**Exercise goal:** Go through the material below and copy each line where the word "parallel" appears.

-- start of Recorded information --

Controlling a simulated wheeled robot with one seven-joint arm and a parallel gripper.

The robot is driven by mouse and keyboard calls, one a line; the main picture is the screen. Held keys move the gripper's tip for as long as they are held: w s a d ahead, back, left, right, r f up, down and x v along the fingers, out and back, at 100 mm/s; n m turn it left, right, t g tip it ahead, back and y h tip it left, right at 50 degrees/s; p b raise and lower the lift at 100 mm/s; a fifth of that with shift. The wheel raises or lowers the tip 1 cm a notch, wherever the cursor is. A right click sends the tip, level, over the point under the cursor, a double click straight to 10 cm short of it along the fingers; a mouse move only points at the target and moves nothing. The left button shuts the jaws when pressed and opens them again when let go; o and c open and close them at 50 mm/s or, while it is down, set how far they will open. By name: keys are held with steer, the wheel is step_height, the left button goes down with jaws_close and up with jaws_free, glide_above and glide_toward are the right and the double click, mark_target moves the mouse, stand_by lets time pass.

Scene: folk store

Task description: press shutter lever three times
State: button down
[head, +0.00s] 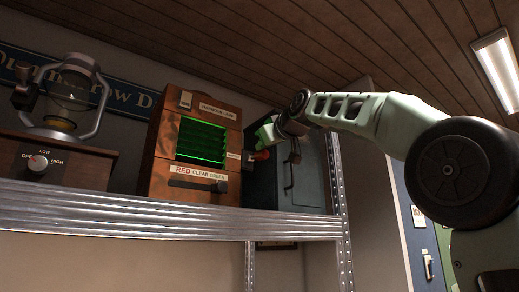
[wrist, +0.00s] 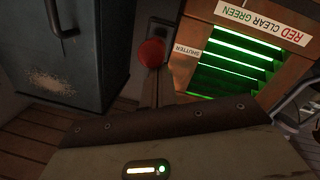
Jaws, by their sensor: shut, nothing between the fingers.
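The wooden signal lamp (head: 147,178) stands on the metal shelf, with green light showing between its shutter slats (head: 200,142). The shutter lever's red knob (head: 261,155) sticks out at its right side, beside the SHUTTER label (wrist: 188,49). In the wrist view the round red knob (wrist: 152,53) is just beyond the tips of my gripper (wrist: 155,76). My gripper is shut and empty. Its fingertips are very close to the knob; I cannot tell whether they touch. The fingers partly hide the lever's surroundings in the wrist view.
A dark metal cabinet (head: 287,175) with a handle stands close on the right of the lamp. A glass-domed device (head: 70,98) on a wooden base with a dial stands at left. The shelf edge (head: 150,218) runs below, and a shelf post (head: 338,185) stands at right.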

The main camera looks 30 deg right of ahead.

-- end of Recorded information --
-- start of Recorded information --

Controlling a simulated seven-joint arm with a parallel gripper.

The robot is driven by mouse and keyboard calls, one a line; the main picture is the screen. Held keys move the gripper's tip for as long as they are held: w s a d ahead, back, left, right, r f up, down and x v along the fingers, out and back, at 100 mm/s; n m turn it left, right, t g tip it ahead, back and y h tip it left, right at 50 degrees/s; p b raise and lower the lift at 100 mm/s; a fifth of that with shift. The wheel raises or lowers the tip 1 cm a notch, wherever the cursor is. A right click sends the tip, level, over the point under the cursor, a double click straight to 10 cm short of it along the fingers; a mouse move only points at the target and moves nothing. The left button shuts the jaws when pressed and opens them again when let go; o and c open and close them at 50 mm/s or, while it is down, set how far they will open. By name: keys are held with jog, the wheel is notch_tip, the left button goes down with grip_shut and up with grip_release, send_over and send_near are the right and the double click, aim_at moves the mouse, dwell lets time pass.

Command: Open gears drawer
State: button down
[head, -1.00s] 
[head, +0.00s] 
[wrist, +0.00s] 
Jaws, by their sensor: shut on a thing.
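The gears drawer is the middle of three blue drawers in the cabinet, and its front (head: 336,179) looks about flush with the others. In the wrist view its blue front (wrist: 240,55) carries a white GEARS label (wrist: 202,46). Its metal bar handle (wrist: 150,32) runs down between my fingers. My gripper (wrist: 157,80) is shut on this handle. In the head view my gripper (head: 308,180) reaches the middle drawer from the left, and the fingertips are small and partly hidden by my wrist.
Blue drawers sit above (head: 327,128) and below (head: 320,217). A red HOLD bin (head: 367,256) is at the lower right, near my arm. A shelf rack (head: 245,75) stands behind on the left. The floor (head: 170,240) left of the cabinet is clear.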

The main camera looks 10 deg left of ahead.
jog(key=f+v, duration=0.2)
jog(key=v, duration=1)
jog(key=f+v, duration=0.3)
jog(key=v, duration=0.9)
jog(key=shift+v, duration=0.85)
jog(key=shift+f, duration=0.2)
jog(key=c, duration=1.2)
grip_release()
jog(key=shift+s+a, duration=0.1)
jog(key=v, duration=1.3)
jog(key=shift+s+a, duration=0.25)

-- end of Recorded information --
-- start of Recorded information --

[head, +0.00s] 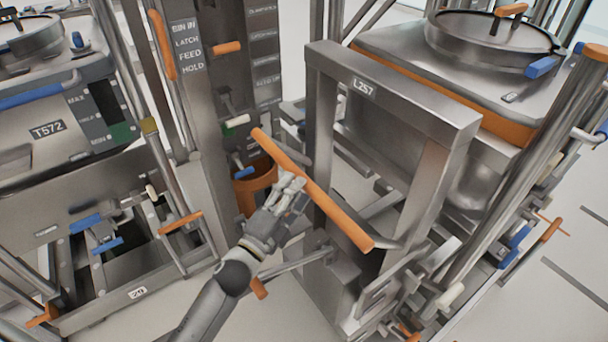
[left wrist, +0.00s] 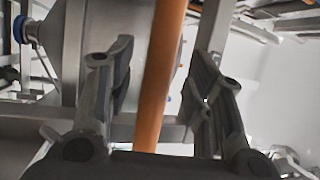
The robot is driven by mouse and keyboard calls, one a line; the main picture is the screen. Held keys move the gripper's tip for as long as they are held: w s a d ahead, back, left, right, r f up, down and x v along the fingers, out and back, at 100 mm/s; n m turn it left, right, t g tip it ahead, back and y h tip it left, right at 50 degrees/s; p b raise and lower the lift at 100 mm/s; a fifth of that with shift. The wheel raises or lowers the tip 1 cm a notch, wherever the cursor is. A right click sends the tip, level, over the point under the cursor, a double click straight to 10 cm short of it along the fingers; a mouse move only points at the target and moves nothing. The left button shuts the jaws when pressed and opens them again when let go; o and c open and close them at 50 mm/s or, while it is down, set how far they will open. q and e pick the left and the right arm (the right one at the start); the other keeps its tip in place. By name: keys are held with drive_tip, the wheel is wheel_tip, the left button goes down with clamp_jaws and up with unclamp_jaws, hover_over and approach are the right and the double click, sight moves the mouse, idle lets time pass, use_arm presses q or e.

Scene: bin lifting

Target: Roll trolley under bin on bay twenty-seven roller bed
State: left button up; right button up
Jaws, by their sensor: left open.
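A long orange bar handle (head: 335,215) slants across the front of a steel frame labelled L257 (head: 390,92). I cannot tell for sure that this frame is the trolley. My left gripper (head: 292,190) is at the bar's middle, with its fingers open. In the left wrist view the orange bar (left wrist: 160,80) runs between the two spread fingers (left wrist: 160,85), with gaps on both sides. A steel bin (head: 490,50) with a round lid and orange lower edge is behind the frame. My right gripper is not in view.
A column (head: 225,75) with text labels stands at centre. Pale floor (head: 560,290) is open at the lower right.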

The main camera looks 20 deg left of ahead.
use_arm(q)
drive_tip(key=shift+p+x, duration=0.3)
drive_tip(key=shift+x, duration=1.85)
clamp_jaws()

-- end of Recorded information --

**Full solution:**
Controlling a simulated wheeled robot with one seven-joint arm and a parallel gripper.
Controlling a simulated seven-joint arm with a parallel gripper.

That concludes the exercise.